Re: "It sounds exciting. It is."
Nope it doesn't, (but that might be subjective).
Support for Windows XP ends on 8 April 2014. Much as you hate to let go, sadly the time has come. We can help you make the transition to an XP-free future by helping to plan a successful migration. Join Dell Software’s Scott Lutz and Tony Lock from Freeform Dynamics to find out how you automate application compatibility, …
Please tell Dell I will let Windoze XP go when I abandon the PC platform totally - something which is happening incrementally, year by year.
Secondly, please ask The Reg management how hitching your wagon to a Dell sales-promotion might be considered good journalism?
This post has been deleted by its author
Funny... I and many others at the time said that we'd never use XP because it's too much like Fischer Price and a triumph of eye candy over function.
It turns out we were wrong. If you can't use Windows 7 for the distracting eye-candy or (dare I say it) Windows 8, the problem is with you, not the OS.
This post has been deleted by its author
To be honest I have no issues with Win 7 compared to XP, I think it's a decent OS. However W8 makes me want to throw cow pats at Steve Ballmer for releasing such a half finished and ill conceived POS desktop interface that's still not fixed in 8.1
However having moved over from XP years ago to OpenSuse this is rather academic for me personally, there are just some things about windows which require serious work before I get a wow "that's good" factor from MS again.
1) The update mechanism - oh how painful
2) Split screen file manager - come on MS, FFS take a look at KDE dolphin
3) Stop fucking setting the default profile to full Admin, when are you going to get it through you thick heads and sort out this crappy policy.
4) Proper division of user and system space.
"3) Stop fucking setting the default profile to full Admin, when are you going to get it through you thick heads and sort out this crappy policy."
After twenty years of getting it wrong, I think we can be quite certain that MS will never get that into whatever thick heads are running the show there.
Microsoft's thinking appears to be that if you are so uninformed that you can't set up a separate account then rather than try to teach you how to use the device they will simply give you full rights and let you flounder. Microsoft's product managers do not care about end-user security. They never have done. This OOBE choice is the proof.
Well ...
"Everything they have released since then is eye-candy ridden entertainment software that happens to run other apps, if you're lucky - and with a huge performance penalty."
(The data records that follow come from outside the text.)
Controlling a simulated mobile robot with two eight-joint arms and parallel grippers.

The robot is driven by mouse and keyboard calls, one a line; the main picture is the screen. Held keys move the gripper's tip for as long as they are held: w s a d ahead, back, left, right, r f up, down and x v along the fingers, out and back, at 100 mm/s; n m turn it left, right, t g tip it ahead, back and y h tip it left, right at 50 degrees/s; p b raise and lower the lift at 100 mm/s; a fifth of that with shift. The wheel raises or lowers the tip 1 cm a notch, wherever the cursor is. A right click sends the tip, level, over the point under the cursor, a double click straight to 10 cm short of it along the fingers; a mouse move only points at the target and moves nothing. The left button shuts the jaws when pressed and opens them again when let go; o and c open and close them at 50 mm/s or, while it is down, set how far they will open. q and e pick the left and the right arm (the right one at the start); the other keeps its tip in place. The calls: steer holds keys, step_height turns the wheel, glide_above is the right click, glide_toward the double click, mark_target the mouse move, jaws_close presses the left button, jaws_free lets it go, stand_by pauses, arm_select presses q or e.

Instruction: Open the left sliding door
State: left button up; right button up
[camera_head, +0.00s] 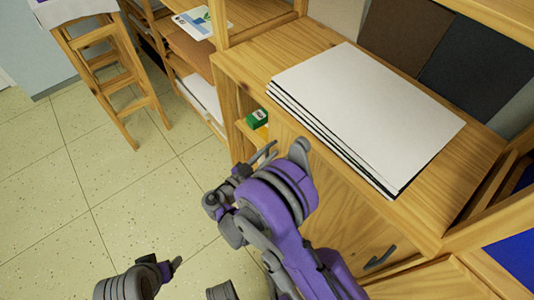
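The wooden cabinet front below the counter has a door panel (335,195) with a dark handle (380,257) near its lower right. Left of this panel there is a gap in the front, and a green box (257,118) shows inside. My right gripper (274,150) is in front of the panel's left part, close to the gap. Its two thin fingers look slightly apart with nothing between them. I cannot tell whether they touch the panel. My purple right arm hides part of the front. My left gripper (175,263) is low at the left, over the floor, its fingers mostly hidden.
A stack of large white sheets (365,110) lies on the wooden counter (245,62). Open shelves (192,48) with papers stand to the left. A wooden stool (115,80) stands at the upper left. The tiled floor (60,200) between is clear.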

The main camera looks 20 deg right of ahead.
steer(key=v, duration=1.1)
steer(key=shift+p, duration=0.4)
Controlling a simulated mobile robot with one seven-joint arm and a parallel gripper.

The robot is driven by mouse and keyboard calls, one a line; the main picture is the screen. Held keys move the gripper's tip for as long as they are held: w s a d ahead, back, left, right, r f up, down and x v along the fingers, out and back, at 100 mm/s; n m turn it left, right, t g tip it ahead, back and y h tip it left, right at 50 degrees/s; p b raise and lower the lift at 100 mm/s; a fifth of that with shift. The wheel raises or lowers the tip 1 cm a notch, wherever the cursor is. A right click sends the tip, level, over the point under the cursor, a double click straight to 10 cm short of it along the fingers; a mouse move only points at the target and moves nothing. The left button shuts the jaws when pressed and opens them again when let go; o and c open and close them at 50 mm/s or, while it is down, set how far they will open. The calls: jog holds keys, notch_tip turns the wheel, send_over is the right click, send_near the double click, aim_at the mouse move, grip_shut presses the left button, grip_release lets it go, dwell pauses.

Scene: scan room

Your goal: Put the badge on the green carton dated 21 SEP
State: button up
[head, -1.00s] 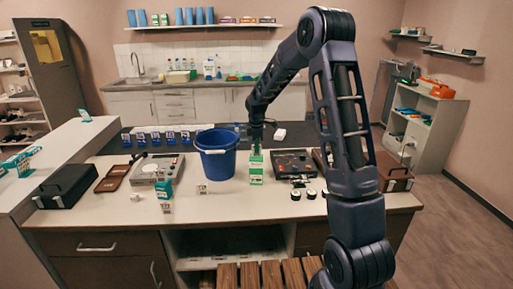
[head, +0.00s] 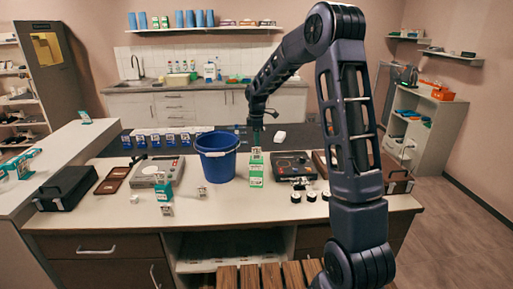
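A green and white carton (head: 255,172) stands upright on the counter, just right of a blue bucket. My gripper (head: 256,146) points down directly above this carton, at or near its top. The gripper is too small and dark here to show whether its fingers are open or shut, or whether they hold anything. A teal-green carton (head: 164,191) stands farther left, in front of a grey device. The dates on the cartons are too small to read. I cannot make out which small item is the badge.
The blue bucket (head: 217,157) stands close left of the green carton. A dark-topped device (head: 293,165) and small round items (head: 296,197) sit to its right. Small pale stands (head: 202,190) are in front. Several blue-and-white boxes (head: 171,139) line the back. The front counter is mostly clear.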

My guess is that most Reg readers know where this is all heading ...
Eventually we/you will only have 'pay per use' applications to be able to do anything in a PC or whatever shiny, new and trendy hardware the powers that be manage to impose on us, with (maybe?) the exception of browsers with permanent advertising, all of which will (of course) need absolute shitloads of bandwidth, memory, processor muscle and money to run because it will only happen over the web and in the cloud .
Why?
Simply because 'we' let it happen.
That's why ...
This post has been deleted by its author
Agree entirely, quite frankly I couldnt give a shit that MS are dropping support for XP whenever that is, it quite frankly dosnt matter. The only time Ive ever had to call support, was when their authentication server failed & I was invited to purchase another license - how utterly crap is that?
The Internet is heaving with support for XP & for years I turned off automatic updates applying only essential ones when necessary & found that third party software provided much better security. Once XP goes, so does Microsoft its successors are clumsy fatties in comparison & I have neither time nor patience to learn 'new ways to do familiar tasks' - as stated in a previous post it should be 'familiar ways to do new tasks' which gained over 100 thumbs up.
... about $9700 from *my* self-employed pocket for new licenses to CAD/CAE software I use every day that either won't run under Win 7 or will run only in that shitassed XP sandbox. The products I have - some of which date back to Win98 days - are paid for, do everything they need to do, and are stable.
I installed Win7 and spent a day or two installing what software I could, where I could, then spent a month or so attempting to operate in that environment. Luckily I installed 7 as a dual boot, so now 7 just sits there wasting disk space while I continue to use XP. Unfortunately that's not a long-term solution. Either I:
- Live with the risk of running XP
- Hope that the good Mr. Ballmer might gift me some licenses as he departs
- Update licenses and live on rice and beans for a while
In a Virtual machine maybe. It takes a lot of work just to get XP SP3 into a new machine (slipstreaming various chipsets and SATA drivers into both modes of the installer), but that is only because manufacturers still write drivers for their generic counterparts, Windows 95, not so much.
I suspect you were just being snarky.
...they change it. M$OFT and everyone else should pick an interface and be done with it! Make no changes to the user interface until and unless it becomes absolutely necessary. DO YOU HEAR ME? Make no changes to the user interface until and unless it becomes absolutely necessary. We are not here discussing automobiles or housing. We are here discussing production tools. A wrench is a wrench is a wrench. Don't try to make it a fancy wrench just because you can. Just hand me a wrench when I ask for it in a form that I can readily recognize, please!